M. [L] soutient que non seulement, l'employeur n'a pas exécuté de manière loyale son obligation de reclassement mais surtout, qu'il a fait preuve de discrimination à son encontre.

Il souligne que l'employeur connaissait son souhait de rester dans la région bordelaise mais qu'il lui a seulement proposé des postes d'assistant manager situés à [Localité 8], [Localité 9] et [Localité 6]. Il fait valoir qu'il ne lui a jamais proposé le poste d'hôte de restauration ou de vendeur polyvalent dans les enseignes Starbucks, Café des Grands Hommes ou Brioche Dorée situées à [Localité 7] et à la Gare de [Localité 3] ; que ces postes n'ont été proposés qu'à des collegues féminines, dont certaines avaient la même qualification que lui, voire, pour l'une d'entre elles, une qualification supérieure.

Il ajoute que les deux collègues féminines, également assistant manager, se sont vues proposer des postes de catégorie inférieure situés sur [Localité 3], sans avoir eu besoin d'en faire la demande préalable.
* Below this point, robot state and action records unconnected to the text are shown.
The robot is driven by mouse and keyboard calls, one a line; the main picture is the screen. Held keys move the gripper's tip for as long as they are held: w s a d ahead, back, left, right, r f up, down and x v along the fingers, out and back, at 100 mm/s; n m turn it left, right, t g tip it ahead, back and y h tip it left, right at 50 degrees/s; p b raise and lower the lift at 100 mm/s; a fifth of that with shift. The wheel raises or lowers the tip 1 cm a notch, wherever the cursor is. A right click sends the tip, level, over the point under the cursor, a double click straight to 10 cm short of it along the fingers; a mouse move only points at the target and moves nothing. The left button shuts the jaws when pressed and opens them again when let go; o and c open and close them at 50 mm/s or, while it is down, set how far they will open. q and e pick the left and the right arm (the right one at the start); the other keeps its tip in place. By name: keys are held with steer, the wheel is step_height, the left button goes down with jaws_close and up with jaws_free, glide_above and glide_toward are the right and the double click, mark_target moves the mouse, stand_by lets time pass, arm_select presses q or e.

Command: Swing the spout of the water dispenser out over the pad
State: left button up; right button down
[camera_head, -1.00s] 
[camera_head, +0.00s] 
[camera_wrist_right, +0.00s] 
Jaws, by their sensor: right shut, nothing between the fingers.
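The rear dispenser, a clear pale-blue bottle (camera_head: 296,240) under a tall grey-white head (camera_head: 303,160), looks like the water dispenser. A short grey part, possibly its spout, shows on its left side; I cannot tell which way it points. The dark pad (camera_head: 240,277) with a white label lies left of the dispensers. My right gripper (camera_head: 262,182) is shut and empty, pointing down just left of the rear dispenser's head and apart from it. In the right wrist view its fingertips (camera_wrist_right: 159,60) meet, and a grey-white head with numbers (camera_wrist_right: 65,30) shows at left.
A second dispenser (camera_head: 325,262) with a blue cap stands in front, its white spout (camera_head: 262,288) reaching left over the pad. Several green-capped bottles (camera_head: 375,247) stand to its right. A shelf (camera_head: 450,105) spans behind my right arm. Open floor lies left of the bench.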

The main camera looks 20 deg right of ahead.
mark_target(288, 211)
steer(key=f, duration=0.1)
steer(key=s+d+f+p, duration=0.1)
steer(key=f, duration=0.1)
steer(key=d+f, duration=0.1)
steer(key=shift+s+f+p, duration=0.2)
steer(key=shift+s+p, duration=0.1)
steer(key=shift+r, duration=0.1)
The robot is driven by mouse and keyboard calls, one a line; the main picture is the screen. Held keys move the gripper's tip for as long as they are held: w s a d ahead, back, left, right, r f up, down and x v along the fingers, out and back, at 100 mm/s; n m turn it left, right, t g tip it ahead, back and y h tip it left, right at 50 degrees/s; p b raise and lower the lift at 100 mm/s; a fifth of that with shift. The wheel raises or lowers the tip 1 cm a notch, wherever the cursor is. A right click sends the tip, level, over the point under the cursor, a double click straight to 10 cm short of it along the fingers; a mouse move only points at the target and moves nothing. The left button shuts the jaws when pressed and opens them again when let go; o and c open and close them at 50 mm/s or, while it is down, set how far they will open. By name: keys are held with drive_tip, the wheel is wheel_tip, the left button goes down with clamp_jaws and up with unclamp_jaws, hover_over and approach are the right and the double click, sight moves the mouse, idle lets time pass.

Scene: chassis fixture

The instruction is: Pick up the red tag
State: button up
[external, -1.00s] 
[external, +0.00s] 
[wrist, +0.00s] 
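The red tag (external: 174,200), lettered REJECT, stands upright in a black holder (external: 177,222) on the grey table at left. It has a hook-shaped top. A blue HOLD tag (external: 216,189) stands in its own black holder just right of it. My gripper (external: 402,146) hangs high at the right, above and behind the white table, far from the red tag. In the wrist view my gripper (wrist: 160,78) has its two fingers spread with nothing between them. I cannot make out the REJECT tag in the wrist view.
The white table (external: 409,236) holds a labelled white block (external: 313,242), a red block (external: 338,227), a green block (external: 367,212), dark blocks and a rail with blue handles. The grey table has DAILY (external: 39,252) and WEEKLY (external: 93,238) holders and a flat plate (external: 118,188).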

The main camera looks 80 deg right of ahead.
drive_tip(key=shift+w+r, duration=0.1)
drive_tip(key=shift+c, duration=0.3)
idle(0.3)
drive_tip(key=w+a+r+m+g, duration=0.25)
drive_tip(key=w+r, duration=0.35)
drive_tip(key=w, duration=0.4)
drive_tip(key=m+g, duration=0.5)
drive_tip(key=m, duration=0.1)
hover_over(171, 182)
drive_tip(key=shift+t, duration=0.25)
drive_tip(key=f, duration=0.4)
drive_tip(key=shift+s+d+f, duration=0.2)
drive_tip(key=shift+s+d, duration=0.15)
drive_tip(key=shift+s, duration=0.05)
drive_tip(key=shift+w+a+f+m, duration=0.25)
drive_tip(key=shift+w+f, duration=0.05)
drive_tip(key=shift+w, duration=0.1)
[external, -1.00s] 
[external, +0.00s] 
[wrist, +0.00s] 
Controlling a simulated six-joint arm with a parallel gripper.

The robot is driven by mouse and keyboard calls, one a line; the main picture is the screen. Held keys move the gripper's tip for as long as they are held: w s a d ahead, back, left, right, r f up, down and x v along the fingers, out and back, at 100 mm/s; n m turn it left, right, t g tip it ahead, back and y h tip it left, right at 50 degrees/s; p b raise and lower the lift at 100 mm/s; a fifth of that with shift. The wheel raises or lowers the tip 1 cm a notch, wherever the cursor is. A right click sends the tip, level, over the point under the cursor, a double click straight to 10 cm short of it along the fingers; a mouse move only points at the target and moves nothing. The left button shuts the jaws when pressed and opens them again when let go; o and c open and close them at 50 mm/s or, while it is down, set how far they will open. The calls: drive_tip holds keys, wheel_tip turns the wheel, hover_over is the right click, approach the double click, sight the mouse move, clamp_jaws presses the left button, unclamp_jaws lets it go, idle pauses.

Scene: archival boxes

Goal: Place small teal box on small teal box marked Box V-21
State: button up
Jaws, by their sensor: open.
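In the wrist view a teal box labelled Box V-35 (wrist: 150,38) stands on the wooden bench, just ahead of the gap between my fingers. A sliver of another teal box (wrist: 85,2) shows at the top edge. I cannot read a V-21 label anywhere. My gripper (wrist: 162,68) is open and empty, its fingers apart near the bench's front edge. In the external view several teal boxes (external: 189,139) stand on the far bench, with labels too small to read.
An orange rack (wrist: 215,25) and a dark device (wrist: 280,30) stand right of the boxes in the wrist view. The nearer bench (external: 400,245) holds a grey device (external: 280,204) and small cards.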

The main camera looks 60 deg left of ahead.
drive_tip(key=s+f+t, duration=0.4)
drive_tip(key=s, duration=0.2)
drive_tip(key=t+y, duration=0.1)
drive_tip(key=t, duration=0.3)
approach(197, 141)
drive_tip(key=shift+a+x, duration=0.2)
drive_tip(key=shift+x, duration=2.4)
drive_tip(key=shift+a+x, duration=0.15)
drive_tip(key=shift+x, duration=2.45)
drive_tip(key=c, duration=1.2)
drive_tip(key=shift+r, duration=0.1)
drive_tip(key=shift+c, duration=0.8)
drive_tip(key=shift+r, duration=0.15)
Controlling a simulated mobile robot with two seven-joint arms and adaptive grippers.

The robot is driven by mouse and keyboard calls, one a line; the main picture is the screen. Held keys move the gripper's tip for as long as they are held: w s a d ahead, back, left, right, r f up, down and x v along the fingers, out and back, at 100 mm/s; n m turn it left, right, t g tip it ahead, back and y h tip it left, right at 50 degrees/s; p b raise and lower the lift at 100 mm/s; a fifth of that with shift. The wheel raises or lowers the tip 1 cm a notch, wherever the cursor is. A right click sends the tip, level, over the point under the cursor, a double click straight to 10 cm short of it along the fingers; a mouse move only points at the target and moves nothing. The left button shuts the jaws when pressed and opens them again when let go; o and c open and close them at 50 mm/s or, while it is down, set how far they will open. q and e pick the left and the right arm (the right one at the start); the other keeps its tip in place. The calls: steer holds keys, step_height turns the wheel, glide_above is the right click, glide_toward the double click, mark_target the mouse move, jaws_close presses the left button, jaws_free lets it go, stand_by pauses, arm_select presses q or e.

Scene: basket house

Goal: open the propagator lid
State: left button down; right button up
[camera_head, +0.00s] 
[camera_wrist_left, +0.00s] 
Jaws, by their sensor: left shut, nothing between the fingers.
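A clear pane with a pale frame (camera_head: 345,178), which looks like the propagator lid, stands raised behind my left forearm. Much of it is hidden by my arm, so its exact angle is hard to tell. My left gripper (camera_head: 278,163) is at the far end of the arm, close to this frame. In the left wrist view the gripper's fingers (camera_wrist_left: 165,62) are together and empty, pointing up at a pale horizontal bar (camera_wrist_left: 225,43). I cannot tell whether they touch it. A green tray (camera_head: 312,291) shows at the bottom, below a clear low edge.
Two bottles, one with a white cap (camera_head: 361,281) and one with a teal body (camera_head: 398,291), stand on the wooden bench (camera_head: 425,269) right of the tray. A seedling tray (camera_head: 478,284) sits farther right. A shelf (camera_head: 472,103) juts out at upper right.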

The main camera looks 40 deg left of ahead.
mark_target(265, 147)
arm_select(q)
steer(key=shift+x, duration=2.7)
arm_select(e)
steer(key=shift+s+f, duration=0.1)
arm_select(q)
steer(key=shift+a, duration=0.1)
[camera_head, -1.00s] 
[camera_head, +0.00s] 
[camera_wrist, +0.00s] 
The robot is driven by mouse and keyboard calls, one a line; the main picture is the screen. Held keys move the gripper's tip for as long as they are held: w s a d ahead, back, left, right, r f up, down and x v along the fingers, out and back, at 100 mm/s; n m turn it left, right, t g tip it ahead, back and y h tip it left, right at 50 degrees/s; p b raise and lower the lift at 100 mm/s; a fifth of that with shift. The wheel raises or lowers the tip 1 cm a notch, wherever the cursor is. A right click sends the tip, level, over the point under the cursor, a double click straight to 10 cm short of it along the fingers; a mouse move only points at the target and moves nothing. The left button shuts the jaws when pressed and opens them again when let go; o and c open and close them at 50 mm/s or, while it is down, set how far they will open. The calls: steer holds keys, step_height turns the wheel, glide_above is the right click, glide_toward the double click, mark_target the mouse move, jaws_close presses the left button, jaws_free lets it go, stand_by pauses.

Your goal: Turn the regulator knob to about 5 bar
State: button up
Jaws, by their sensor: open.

Il précise ses demandes financières.

Par ses dernières conclusions reçues par RPVA le 15 janvier 2019, la société SPP Parins venant aux droits de la société Les Boutiques Bonne Journée demande à la cour de :

confirmer le jugement en ce qu'il a débouté M. [L] de l'ensemble de ses demandes,

réformer le jugement en ce qu'il l'a déboutée de sa demande au titre de l'article 700 du code de procédure civile,

Statuant de nouveau,

juger que le licenciement de M. [L] repose sur une cause réelle et sérieuse,

débouter M. [L] de l'ensemble de ses demandes,

le condamner à lui régler la somme de 1 500 euros au titre de l'article 700 du code de procédure civile,

le condamner aux dépens.

La société Les Boutiques Bonne Journée expose qu'elle a été dans l'obligation de procéder à l'arrêt de l'activité du point de vente 'Tarte Julie Bordeaux', arrêt motivé par l'arrêt de son exploitation et par la sauvegarde de sa compétitivité. Elle indique que le chiffre d'affaires de la société Les Boutiques Bonne Journée présente sous l'enseigne 'Bonne journée' dans les métros parisien et lillois et sous l'enseigne 'Tarte Julie' dans des centres commerciaux, a fortement chuté entre 2013 et 2014, ce qui est confirmé par le tableau récapitulatif des sept résultats financiers du point de vente 'Tarte Julie Bordeaux' certifié conforme par le contrôle de gestion. Elle précise que les produits proposés, des tartes sucrées et des tartes salées, ne répondaient plus aux tendances de consommation qui se traduisait par une baisse de la fréquentation de la clientèle ; que la dégradation de l'activité économique de ce point de vente était amplifiée par le déclin du centre commercial Saint Christoly ; que la rénovation du centre commercial Meriadeck a engendré la fermeture de 30% des commerces qui étaient situés au sein du centre commercial Saint christoly et que l'aménagement de l'Espace Saint Catherine a encore accentué la baisse de sa fréquentation. Elle estime donc que le motif économique du licenciement de M. [L] est parfaitement démontré, ce qui est par ailleurs illustré par les avis favorables rendus par le comité d'entreprise et les membres du comité d'hygiène de sécurité et des conditions de travail.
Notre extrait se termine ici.